[BEGIN Material supplied]
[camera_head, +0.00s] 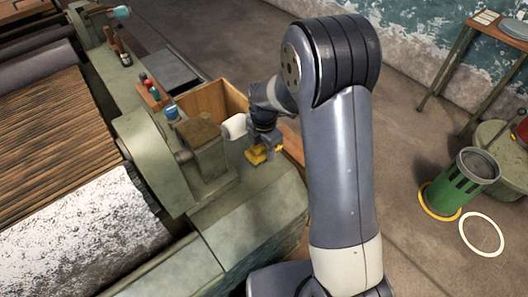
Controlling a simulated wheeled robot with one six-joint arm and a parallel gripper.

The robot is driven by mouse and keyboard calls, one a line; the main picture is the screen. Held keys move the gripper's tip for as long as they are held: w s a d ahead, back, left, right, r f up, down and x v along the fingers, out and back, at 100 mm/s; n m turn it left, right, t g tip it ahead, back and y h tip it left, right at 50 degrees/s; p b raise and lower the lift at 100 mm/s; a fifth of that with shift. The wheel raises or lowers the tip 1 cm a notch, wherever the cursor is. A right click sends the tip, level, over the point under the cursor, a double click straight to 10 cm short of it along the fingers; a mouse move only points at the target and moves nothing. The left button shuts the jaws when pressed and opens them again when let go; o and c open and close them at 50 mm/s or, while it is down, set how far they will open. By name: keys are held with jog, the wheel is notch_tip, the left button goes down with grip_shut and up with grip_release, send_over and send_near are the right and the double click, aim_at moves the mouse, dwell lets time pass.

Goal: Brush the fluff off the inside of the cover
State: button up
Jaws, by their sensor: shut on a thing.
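My gripper (265,149) is at the right end of the large green machine, low over its flat end ledge. It is shut on a small yellow thing (256,156), whose shape is too small to make out as a brush. My arm hides part of the view around it. White, fluffy-looking material (85,225) covers the front part of the machine's big roller at the left. A rounded green cover (152,155) stands at the roller's end, seen from outside. I cannot see its inner face or any fluff there.
Small coloured items (150,88) line the ledge. A green bin (468,178) stands at the right. The floor between is mostly clear.

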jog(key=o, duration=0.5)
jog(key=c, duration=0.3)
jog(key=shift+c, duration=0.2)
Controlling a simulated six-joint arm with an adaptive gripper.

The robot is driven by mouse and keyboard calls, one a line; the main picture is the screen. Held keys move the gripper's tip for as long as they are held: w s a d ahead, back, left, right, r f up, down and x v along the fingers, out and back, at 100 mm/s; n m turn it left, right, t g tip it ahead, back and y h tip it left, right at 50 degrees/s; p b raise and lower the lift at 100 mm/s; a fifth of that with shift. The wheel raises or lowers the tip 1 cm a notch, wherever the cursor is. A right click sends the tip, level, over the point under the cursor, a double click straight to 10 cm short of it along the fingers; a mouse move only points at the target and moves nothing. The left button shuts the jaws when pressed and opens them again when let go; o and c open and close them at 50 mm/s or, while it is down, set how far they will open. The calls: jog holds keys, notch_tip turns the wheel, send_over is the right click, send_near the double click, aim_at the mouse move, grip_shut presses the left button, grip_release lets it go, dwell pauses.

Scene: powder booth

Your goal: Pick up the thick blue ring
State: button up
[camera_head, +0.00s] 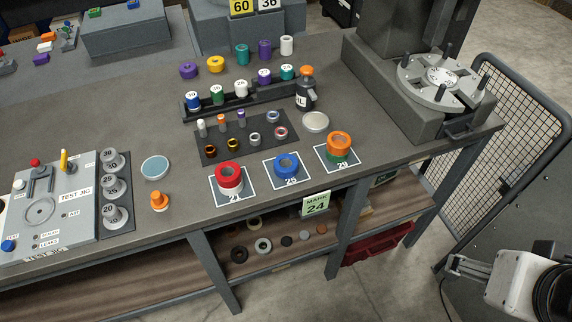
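The thick blue ring (287,165) lies on a white-bordered square card (276,183) near the front edge of the workbench, between a red ring and an orange ring. Its central hole faces up, and nothing covers it. My gripper (453,266) is at the lower right, off the bench and well apart from the blue ring. It is small and seen side-on, so whether its fingers are open or shut is unclear.
A red ring (229,174) sits on a white one to the left; an orange ring (339,142) sits on a green one to the right. A dark mat (225,150) with small parts lies behind. A fixture (440,82) stands at right.

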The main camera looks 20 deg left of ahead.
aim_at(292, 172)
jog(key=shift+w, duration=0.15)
[END Material supplied]
__Task brief__
Transcribe every entry above exactly. Omit all pictures.

__Answer for this exercise__
[camera_head, +0.00s] 
Controlling a simulated wheeled robot with one six-joint arm and a parallel gripper.

The robot is driven by mouse and keyboard calls, one a line; the main picture is the screen. Held keys move the gripper's tip for as long as they are held: w s a d ahead, back, left, right, r f up, down and x v along the fingers, out and back, at 100 mm/s; n m turn it left, right, t g tip it ahead, back and y h tip it left, right at 50 degrees/s; p b raise and lower the lift at 100 mm/s; a fifth of that with shift. The wheel raises or lowers the tip 1 cm a notch, wherever the cursor is. A right click sends the tip, level, over the point under the cursor, a double click straight to 10 cm short of it along the fingers; a mouse move only points at the target and moves nothing. The left button shuts the jaws when pressed and opens them again when let go; o and c open and close them at 50 mm/s or, while it is down, set how far they will open. By name: keys are held with jog, the wheel is notch_tip, the left button goes down with grip_shut and up with grip_release, send_over and send_near are the right and the double click, aim_at moves the mouse, dwell lets time pass.

Goal: Brush the fluff off the inside of the cover
State: button up
Jaws, by their sensor: shut on a thing.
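My gripper (265,149) is at the right end of the large green machine, low over its flat end ledge. It is shut on a small yellow thing (256,156), whose shape is too small to make out as a brush. My arm hides part of the view around it. White, fluffy-looking material (85,225) covers the front part of the machine's big roller at the left. A rounded green cover (152,155) stands at the roller's end, seen from outside. I cannot see its inner face or any fluff there.
Small coloured items (150,88) line the ledge. A green bin (468,178) stands at the right. The floor between is mostly clear.

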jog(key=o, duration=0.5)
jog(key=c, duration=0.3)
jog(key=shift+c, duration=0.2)
Controlling a simulated six-joint arm with an adaptive gripper.

The robot is driven by mouse and keyboard calls, one a line; the main picture is the screen. Held keys move the gripper's tip for as long as they are held: w s a d ahead, back, left, right, r f up, down and x v along the fingers, out and back, at 100 mm/s; n m turn it left, right, t g tip it ahead, back and y h tip it left, right at 50 degrees/s; p b raise and lower the lift at 100 mm/s; a fifth of that with shift. The wheel raises or lowers the tip 1 cm a notch, wherever the cursor is. A right click sends the tip, level, over the point under the cursor, a double click straight to 10 cm short of it along the fingers; a mouse move only points at the target and moves nothing. The left button shuts the jaws when pressed and opens them again when let go; o and c open and close them at 50 mm/s or, while it is down, set how far they will open. The calls: jog holds keys, notch_tip turns the wheel, send_over is the right click, send_near the double click, aim_at the mouse move, grip_shut presses the left button, grip_release lets it go, dwell pauses.

Scene: powder booth

Your goal: Pick up the thick blue ring
State: button up
[camera_head, +0.00s] 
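The thick blue ring (287,165) lies on a white-bordered square card (276,183) near the front edge of the workbench, between a red ring and an orange ring. Its central hole faces up, and nothing covers it. My gripper (453,266) is at the lower right, off the bench and well apart from the blue ring. It is small and seen side-on, so whether its fingers are open or shut is unclear.
A red ring (229,174) sits on a white one to the left; an orange ring (339,142) sits on a green one to the right. A dark mat (225,150) with small parts lies behind. A fixture (440,82) stands at right.

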The main camera looks 20 deg left of ahead.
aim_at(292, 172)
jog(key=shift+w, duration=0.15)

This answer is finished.